# Provided material:
━━━━━━

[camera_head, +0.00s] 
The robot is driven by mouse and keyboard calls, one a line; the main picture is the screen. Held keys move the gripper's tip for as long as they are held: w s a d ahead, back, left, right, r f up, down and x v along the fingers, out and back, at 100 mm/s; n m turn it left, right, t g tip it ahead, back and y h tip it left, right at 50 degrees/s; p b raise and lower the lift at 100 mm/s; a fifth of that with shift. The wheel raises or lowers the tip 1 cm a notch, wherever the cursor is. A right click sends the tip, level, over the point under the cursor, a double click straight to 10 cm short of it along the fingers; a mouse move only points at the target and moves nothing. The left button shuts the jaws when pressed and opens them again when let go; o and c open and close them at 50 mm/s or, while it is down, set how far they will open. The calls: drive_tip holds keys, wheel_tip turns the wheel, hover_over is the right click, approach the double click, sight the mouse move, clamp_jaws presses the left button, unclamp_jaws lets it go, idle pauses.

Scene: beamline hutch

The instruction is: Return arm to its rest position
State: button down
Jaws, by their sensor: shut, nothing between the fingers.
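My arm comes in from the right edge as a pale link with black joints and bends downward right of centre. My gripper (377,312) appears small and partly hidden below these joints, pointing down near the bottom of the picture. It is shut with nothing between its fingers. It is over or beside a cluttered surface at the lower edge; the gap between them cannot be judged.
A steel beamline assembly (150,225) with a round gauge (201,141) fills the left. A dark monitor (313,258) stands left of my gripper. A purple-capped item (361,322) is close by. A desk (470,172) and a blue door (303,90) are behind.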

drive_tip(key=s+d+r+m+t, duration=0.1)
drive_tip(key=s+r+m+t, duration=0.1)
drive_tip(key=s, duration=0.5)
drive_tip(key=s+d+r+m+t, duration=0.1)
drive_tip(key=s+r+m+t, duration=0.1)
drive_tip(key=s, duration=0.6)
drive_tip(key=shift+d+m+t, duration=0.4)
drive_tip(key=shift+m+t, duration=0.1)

━━━━━━

# What you need to do:
In the material above, find each line that contains the word "button", and select it.

# Written answer:
The robot is driven by mouse and keyboard calls, one a line; the main picture is the screen. Held keys move the gripper's tip for as long as they are held: w s a d ahead, back, left, right, r f up, down and x v along the fingers, out and back, at 100 mm/s; n m turn it left, right, t g tip it ahead, back and y h tip it left, right at 50 degrees/s; p b raise and lower the lift at 100 mm/s; a fifth of that with shift. The wheel raises or lowers the tip 1 cm a notch, wherever the cursor is. A right click sends the tip, level, over the point under the cursor, a double click straight to 10 cm short of it along the fingers; a mouse move only points at the target and moves nothing. The left button shuts the jaws when pressed and opens them again when let go; o and c open and close them at 50 mm/s or, while it is down, set how far they will open. The calls: drive_tip holds keys, wheel_tip turns the wheel, hover_over is the right click, approach the double click, sight the mouse move, clamp_jaws presses the left button, unclamp_jaws lets it go, idle pauses.
State: button down

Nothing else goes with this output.